Stored entries:
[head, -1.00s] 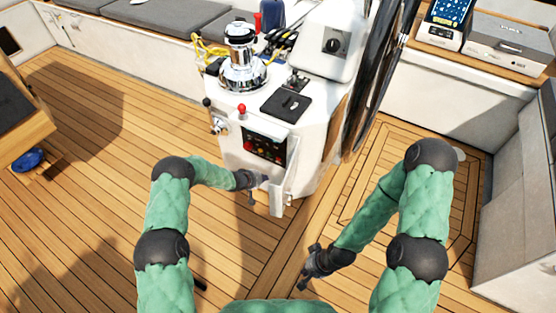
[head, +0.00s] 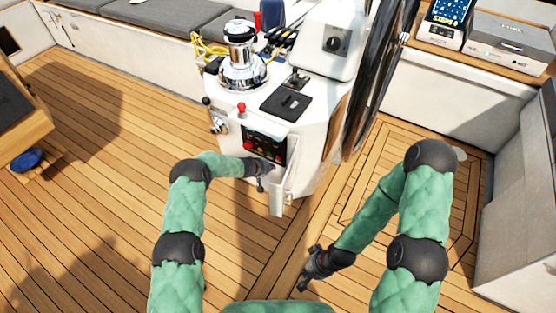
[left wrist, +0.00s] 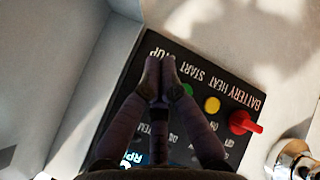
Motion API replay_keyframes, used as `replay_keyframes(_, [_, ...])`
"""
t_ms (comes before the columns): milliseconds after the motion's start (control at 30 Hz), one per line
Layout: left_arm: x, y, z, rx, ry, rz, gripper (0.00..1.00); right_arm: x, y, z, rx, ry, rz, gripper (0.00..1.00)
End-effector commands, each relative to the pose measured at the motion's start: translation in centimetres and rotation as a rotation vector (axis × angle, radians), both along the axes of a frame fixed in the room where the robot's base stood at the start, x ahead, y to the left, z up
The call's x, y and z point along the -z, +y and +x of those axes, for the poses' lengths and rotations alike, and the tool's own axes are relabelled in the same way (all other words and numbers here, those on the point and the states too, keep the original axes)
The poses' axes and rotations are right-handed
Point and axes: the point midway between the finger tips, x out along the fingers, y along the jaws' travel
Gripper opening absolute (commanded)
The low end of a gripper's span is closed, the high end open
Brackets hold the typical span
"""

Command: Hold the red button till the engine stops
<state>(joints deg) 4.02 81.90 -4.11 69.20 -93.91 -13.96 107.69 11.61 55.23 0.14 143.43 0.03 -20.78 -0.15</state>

==

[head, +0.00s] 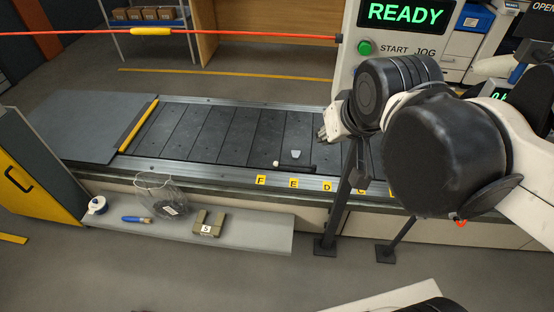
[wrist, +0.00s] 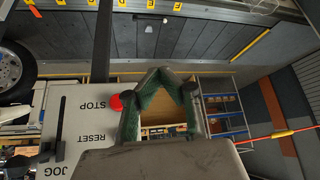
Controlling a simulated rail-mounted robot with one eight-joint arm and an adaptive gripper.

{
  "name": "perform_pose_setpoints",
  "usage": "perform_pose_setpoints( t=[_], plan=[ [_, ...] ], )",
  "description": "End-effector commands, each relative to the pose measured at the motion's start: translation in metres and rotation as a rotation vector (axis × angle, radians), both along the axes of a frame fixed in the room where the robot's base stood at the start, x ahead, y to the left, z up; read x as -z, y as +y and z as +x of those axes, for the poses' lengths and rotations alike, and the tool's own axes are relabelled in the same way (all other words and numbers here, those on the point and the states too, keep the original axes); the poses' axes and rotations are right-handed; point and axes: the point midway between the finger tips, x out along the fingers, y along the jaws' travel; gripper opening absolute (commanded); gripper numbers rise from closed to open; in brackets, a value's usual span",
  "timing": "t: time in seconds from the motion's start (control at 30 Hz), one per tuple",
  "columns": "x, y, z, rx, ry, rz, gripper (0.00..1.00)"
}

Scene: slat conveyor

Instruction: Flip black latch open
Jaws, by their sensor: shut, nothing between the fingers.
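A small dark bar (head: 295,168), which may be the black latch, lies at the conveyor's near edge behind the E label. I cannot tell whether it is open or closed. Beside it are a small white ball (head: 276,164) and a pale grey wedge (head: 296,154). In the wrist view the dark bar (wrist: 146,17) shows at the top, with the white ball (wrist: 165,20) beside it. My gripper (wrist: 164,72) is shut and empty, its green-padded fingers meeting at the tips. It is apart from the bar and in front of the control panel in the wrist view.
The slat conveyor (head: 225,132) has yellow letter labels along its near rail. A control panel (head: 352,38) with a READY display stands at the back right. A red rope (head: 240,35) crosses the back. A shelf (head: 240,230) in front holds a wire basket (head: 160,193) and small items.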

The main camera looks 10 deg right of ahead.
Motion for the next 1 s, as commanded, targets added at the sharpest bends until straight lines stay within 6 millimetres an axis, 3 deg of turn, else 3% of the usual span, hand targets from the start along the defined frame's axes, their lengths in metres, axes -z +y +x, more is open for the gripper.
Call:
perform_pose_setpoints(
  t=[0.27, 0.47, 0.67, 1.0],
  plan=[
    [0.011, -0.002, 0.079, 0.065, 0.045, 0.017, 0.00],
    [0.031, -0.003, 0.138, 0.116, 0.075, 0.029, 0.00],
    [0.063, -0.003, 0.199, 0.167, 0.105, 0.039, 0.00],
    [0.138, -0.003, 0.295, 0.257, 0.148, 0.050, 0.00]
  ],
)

_CHALLENGE_
Pictures in the material above should be skipped; print exactly the lines from the one with "[head, -1.00s]" through the one with "Command: Hold the".

_ANSWER TO THE TASK_
[head, -1.00s] 
[head, +0.00s] 
[left wrist, +0.00s] 
Motion API replay_keyframes, used as `replay_keyframes(_, [_, ...])`
"""
t_ms (comes before the columns): milliseconds after the motion's start (control at 30 Hz), one per line
Layout: left_arm: x, y, z, rx, ry, rz, gripper (0.00..1.00); right_arm: x, y, z, rx, ry, rz, gripper (0.00..1.00)
End-effector commands, each relative to the pose measured at the motion's start: translation in centimetres and rotation as a rotation vector (axis × angle, radians), both along the axes of a frame fixed in the room where the robot's base stood at the start, x ahead, y to the left, z up
The call's x, y and z point along the -z, +y and +x of those axes, for the poses' lengths and rotations alike, and the tool's own axes are relabelled in the same way (all other words and numbers here, those on the point and the states too, keep the original axes)
The poses' axes and rotations are right-handed
Point and axes: the point midway between the finger tips, x out along the fingers, y along the jaws' travel
Gripper opening absolute (commanded)
The low end of a gripper's span is closed, the high end open
Brackets hold the typical span
"""

Command: Hold the red button till the engine stops

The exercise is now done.